3En conclusion, la tâche du traducteur ne peut s’assimiler à un acte standardisaient aseptiseur qui a pour objet l’homogénéisation d’une source soi-disant unique s’inscrivant au cœur d’une cible aux limites bien définies sans tenir compte des mélodies, des harmonies de la ligne rythmique, dont les échos signifiants dépassent le bornage de la compréhension.
Limites
4Venons-en ensuite aux limites telles qu’elles peuvent se concevoir en traduction. Du latin limes, terme d’arpentage qui désigne une limite de domaine, elles marquent les confins (cum finis) d’un territoire, circonscrivant ainsi son enfermement. Et toute discussion traductologique s’appuyant sur le respect des limites de sens, recherche le confinement, choisit le refus de l’ouverture sur l’ailleurs.
5L’observation d’une carte révèle une compartimentation à l’aide de lignes continues qui suffisent à exprimer la réalité territoriale des états ; ce mode de découpage établit la limite-frontière, d’une part comme enveloppe continue d’un ensemble spatial, régissant une sorte d’isonomie, d’autre part comme plan de séparation-contact, ou mieux de différenciation des rapports de contiguïté, qui pose la doxa de départ. Ce système de repères et de bornages se retrouve souvent dans l’approche des textes littéraires qui se voient appartenir à telle ou telle catégorie, à un genre, une école, un style qui définiront les modes de traduction mis en œuvre pour leur réalisation dans une langue et une culture autres. Enfin, si c’est par des luttes que se réalise l’inscription dans l’espace géographique, ce sont aussi des luttes qui caractérisent l’inscription dans l’espace traduit.
6Toutefois, la limite est souvent invisible, sorte de frontière virtuelle, conceptuelle, non matérialisée, sauf dans des cas où les limites font barrière (comme la Muraille de Chine) pour bloquer l’invasion des Barbares.

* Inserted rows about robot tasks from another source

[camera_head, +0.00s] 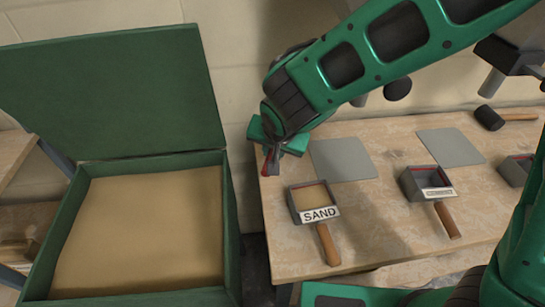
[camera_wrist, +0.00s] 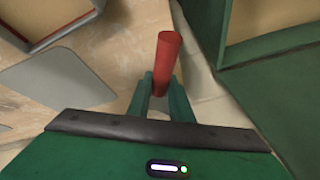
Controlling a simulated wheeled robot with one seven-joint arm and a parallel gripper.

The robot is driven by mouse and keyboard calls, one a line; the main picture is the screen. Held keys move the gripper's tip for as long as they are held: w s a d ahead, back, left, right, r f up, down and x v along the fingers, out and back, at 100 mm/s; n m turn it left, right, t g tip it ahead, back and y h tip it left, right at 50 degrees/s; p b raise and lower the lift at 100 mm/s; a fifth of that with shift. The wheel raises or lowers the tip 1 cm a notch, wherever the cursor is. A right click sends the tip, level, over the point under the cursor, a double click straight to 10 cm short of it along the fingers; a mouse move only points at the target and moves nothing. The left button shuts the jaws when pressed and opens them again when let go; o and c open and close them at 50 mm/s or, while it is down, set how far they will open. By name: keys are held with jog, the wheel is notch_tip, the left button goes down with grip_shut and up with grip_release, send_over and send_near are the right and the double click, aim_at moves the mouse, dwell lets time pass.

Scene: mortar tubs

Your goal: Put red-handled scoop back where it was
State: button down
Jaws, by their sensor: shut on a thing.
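My gripper (camera_head: 272,160) is shut on the red handle of the scoop. The red handle (camera_wrist: 166,55) stands out between the two fingers in the wrist view, and a sliver of red (camera_head: 265,162) shows in the head view. The scoop's head is not visible in either view. My gripper is above the bench's left edge, between the bench and the green bin. A grey square mat (camera_head: 342,159) lies bare on the bench just right of my gripper.
An open green bin (camera_head: 232,215) filled with sand stands at left, its lid raised. On the wooden bench (camera_head: 285,250) are a wooden-handled box marked SAND (camera_head: 320,214), a similar labelled box (camera_head: 437,192), a second grey mat (camera_head: 450,147) and a black-headed mallet (camera_head: 489,118).

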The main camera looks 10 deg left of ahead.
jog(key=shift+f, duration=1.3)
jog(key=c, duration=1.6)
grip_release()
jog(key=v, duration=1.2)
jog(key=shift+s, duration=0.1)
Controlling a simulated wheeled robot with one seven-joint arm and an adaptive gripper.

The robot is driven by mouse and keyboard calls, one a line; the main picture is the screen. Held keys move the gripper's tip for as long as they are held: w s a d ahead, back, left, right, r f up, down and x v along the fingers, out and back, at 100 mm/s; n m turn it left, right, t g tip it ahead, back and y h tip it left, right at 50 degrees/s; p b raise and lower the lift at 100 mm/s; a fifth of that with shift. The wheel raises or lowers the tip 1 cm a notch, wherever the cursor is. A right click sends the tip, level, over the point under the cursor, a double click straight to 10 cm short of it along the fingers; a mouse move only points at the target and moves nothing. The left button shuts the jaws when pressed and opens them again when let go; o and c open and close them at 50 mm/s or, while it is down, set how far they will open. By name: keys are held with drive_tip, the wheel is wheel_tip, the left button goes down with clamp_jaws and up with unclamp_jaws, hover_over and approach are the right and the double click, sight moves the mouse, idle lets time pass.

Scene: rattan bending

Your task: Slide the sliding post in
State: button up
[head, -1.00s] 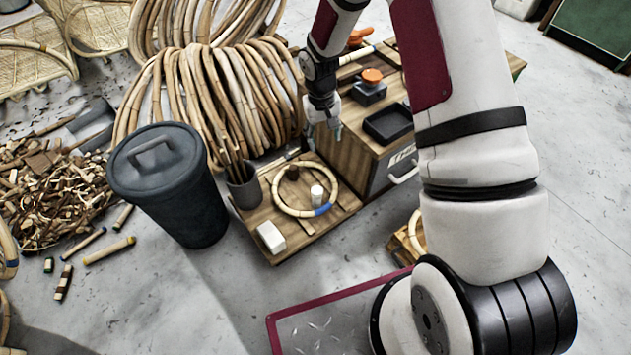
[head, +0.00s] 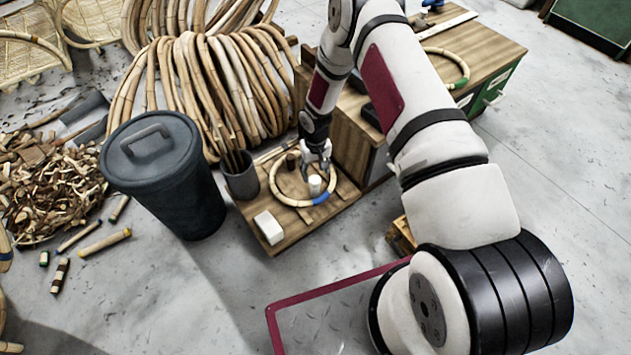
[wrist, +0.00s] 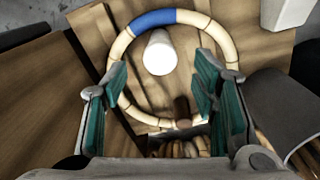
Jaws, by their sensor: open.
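A rattan ring (head: 276,190) with a blue band lies on the low wooden board (head: 272,235). A white cylindrical post (head: 315,185) stands inside the ring near the blue band; it also shows in the wrist view (wrist: 160,54). A brown post (head: 291,161) stands at the ring's opposite side, and in the wrist view (wrist: 183,108) it is near the ring's lower edge. I cannot tell from looks which post slides. My gripper (head: 318,163) is over the ring, open and empty. In the wrist view its green-padded fingers (wrist: 163,75) are spread, with the white post ahead between them.
A white block (head: 268,227) sits on the board's front corner. A dark cup of sticks (head: 240,178) stands at the board's left edge. A wooden cabinet (head: 353,140) rises close on the right. A lidded bin (head: 165,175) and coiled rattan (head: 215,90) stand to the left and behind.

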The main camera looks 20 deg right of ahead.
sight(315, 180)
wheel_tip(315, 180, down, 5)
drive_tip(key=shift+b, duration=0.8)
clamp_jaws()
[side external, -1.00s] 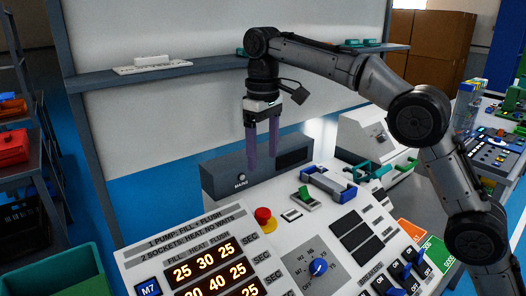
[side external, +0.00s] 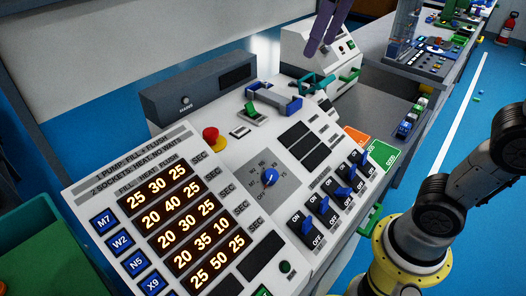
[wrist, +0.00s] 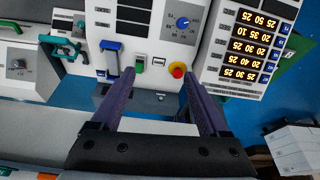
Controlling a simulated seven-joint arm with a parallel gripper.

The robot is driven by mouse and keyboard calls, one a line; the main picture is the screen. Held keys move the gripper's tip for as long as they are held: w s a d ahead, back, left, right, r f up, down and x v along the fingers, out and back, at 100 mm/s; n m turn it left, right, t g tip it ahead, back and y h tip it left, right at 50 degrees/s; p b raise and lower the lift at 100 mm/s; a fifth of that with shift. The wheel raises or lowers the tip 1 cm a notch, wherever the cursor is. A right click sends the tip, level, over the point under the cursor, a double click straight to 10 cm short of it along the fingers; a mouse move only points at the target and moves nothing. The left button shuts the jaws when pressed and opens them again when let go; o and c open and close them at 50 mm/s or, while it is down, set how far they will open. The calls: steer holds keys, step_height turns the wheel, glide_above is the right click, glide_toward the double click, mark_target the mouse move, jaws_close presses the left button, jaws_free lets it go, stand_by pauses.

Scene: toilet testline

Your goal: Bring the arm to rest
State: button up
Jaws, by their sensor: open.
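My gripper (side external: 320,48) shows at the top edge of the side view, only its dark purple fingers in sight. The fingers point down and hang in front of a white machine at the back. The wrist view shows my gripper (wrist: 158,75) open, the two fingers well apart with nothing between them. Past the fingertips lies the white control panel (side external: 225,150) with a green switch (wrist: 140,65) and a red button (wrist: 177,70). In the side view a lower part of my arm stands at the right; the links between it and the gripper are out of frame.
The panel carries a blue knob (side external: 270,177), blue breaker switches (side external: 345,193) and a lit number display (side external: 190,220). A grey box (side external: 200,85) stands behind it. A green bin (side external: 40,220) is at the left. A grey bench (side external: 385,105) lies at the right.

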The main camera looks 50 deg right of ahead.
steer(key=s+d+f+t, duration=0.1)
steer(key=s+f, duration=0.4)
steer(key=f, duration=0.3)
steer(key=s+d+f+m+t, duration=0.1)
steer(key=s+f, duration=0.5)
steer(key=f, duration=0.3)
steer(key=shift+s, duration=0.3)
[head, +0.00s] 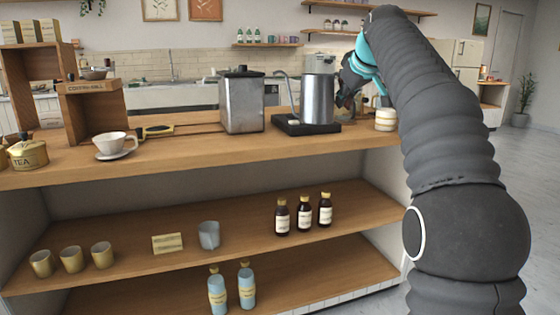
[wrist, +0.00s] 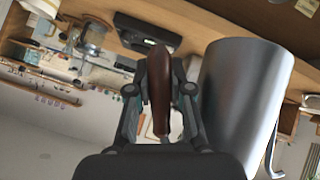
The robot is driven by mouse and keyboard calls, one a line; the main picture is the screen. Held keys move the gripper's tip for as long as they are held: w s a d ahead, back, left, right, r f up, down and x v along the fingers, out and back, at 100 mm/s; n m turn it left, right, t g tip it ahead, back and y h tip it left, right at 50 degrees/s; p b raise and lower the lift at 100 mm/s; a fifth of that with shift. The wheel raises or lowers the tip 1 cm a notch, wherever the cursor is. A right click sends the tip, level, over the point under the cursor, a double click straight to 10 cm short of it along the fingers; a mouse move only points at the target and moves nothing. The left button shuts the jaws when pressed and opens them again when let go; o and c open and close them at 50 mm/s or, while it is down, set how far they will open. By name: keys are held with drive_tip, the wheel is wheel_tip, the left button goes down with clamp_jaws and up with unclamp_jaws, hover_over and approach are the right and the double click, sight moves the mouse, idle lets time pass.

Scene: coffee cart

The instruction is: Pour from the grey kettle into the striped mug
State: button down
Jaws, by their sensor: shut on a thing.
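The grey kettle (head: 318,100) is a metal cylinder with a thin spout pointing left. The kettle's body (wrist: 240,90) fills the right of the wrist view. A cream mug with yellowish bands (head: 386,119), seemingly the striped mug, stands on the counter just right of the kettle, close by my arm.
A square metal canister (head: 242,105) stands left of the kettle. Further left are a white cup on a saucer (head: 114,146), a wooden box (head: 92,112) and a tea tin (head: 28,154). Bare counter (head: 200,147) lies along the front. Bottles and cups stand on the shelves below.

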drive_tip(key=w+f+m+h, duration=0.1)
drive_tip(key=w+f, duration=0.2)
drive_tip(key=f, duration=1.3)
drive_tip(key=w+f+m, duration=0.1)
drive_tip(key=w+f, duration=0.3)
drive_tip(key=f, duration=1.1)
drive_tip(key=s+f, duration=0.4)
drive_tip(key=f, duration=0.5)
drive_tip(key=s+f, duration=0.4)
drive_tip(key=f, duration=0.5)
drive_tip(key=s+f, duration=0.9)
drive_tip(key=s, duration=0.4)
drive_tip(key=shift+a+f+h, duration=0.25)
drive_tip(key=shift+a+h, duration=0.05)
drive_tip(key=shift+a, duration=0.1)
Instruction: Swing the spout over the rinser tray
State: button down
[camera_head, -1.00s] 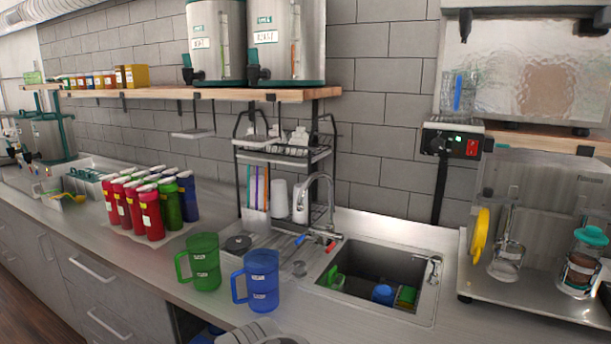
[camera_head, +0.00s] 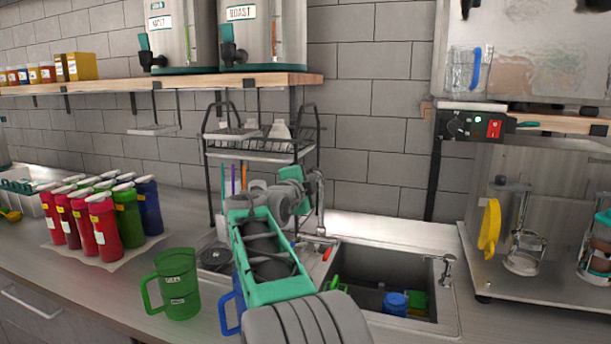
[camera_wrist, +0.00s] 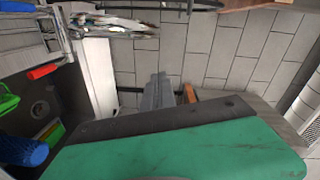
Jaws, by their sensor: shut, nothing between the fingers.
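The chrome spout (camera_head: 321,212) belongs to the tap at the left rim of the sink. It is mostly hidden behind my arm and gripper in the head view, so its exact angle cannot be told. The rinser tray (camera_head: 215,259), with a round dark disc, lies on the counter left of the sink and is partly covered by my arm. My gripper (camera_head: 309,185) is raised beside the upper part of the spout; whether they touch is unclear. In the wrist view the grey fingers (camera_wrist: 159,93) are together and empty. A red tap handle (camera_wrist: 43,71) shows left of them.
The sink (camera_head: 375,270) holds blue and green items. A green mug (camera_head: 175,284) and a partly hidden blue mug (camera_head: 231,309) stand in front. A black rack (camera_head: 262,150) stands behind the tap. A wooden shelf (camera_head: 160,86) runs above.

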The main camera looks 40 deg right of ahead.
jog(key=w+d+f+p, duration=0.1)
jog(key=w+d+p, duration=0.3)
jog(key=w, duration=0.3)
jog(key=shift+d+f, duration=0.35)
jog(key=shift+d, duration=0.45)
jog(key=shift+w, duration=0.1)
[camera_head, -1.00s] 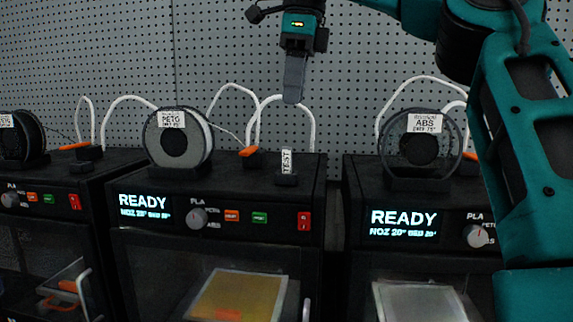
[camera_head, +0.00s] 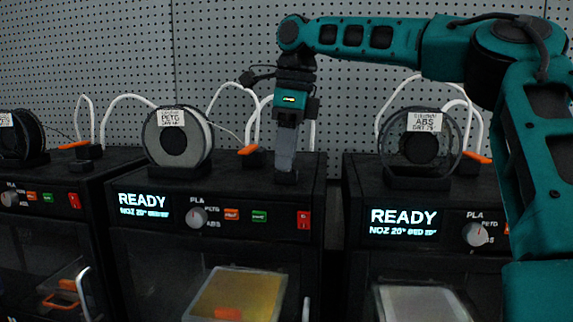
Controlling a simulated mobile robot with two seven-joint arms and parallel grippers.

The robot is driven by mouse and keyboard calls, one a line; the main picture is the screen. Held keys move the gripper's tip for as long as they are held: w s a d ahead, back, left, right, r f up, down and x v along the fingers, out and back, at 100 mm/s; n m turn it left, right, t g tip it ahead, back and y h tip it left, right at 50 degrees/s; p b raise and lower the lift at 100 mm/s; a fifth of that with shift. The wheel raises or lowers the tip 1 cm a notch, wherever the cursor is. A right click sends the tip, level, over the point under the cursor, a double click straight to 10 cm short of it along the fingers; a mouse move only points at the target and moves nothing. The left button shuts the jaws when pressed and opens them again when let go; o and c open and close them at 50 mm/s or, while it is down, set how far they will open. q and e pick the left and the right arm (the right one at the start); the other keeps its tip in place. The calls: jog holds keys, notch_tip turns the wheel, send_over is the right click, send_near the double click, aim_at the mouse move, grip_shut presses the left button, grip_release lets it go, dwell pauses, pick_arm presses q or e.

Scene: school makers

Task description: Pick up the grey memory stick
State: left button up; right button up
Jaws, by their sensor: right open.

Elles servent donc de lignes de séparation entre la société cultivée et les Barbares2. Si l’on applique ces remarques à la littérature en général et la traduction en particulier, nous devons constater qu’elles impliquent une hiérarchie et que la pénétration du monde cultivé pourra être considérée comme une violation, ce qui a peut-être inconsciemment incité les traducteurs, à laisser l’Autre de l’autre dans l’autre monde, à n’en faire passer qu’une version édulcorée.
7Enfin, si « frontier » ou « frontoyer » en ancien français signifiait « tenir tête », l’expression « faire frontière » veut dire adopter une attitude tactique qui consiste à protéger un domaine donné d’éventuelles intrusions-invasions, ou bien dans son sens offensif, à chercher à annexer les territoires « étrangers », « autres », « nouveaux ». Dans les deux cas, la notion de libre circulation est exclue. Je voudrais ici introduire une idée supplémentaire en me référant à la célèbre citation de Derrida dans De la grammatologie (Derrida 1967 : 158) : « Il n’y a pas de hors-texte » qui nous aide à comprendre que le sens se trouve dans le contexte (cum texere [tisser]) dans le tissage, dans le filage d’un espace à l’autre. Nous comprenons alors combien le sémantisme est prégnant en matière de théories de la traduction et pourquoi certains parlent de traduction-annexion. Je ne m’attarderai pas ici sur la source et la cible et le sémantisme qui s’y attache, je l’ai déjà fait ailleurs.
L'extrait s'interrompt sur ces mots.